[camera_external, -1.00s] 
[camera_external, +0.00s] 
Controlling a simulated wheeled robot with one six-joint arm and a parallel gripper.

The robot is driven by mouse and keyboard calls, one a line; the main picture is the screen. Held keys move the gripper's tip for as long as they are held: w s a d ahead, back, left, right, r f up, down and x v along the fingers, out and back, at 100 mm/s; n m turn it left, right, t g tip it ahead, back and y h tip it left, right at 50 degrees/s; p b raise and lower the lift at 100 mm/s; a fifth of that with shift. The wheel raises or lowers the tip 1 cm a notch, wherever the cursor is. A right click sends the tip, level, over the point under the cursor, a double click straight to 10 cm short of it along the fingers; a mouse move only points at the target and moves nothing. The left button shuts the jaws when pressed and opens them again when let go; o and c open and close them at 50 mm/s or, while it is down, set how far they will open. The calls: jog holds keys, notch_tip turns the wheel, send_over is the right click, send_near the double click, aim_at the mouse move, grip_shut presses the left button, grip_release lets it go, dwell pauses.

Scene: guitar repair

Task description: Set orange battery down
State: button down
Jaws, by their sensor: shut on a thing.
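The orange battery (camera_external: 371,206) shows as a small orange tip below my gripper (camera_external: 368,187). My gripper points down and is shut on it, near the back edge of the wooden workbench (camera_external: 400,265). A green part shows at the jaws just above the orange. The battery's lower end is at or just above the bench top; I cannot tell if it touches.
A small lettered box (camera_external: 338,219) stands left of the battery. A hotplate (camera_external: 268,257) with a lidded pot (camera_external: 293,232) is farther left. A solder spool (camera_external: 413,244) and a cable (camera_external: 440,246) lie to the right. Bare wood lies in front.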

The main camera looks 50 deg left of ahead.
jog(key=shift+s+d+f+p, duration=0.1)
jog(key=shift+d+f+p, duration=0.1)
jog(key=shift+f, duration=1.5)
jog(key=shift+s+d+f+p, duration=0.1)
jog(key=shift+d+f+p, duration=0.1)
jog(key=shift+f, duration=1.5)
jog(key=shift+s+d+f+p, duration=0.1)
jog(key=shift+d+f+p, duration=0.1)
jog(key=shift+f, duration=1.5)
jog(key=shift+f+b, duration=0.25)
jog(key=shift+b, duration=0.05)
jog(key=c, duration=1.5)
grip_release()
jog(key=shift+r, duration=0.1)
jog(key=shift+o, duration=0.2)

Written exercise >> From the material above, gather all lines that include the string "button" and copy them.

Answer to this problem >>
The robot is driven by mouse and keyboard calls, one a line; the main picture is the screen. Held keys move the gripper's tip for as long as they are held: w s a d ahead, back, left, right, r f up, down and x v along the fingers, out and back, at 100 mm/s; n m turn it left, right, t g tip it ahead, back and y h tip it left, right at 50 degrees/s; p b raise and lower the lift at 100 mm/s; a fifth of that with shift. The wheel raises or lowers the tip 1 cm a notch, wherever the cursor is. A right click sends the tip, level, over the point under the cursor, a double click straight to 10 cm short of it along the fingers; a mouse move only points at the target and moves nothing. The left button shuts the jaws when pressed and opens them again when let go; o and c open and close them at 50 mm/s or, while it is down, set how far they will open. The calls: jog holds keys, notch_tip turns the wheel, send_over is the right click, send_near the double click, aim_at the mouse move, grip_shut presses the left button, grip_release lets it go, dwell pauses.
State: button down

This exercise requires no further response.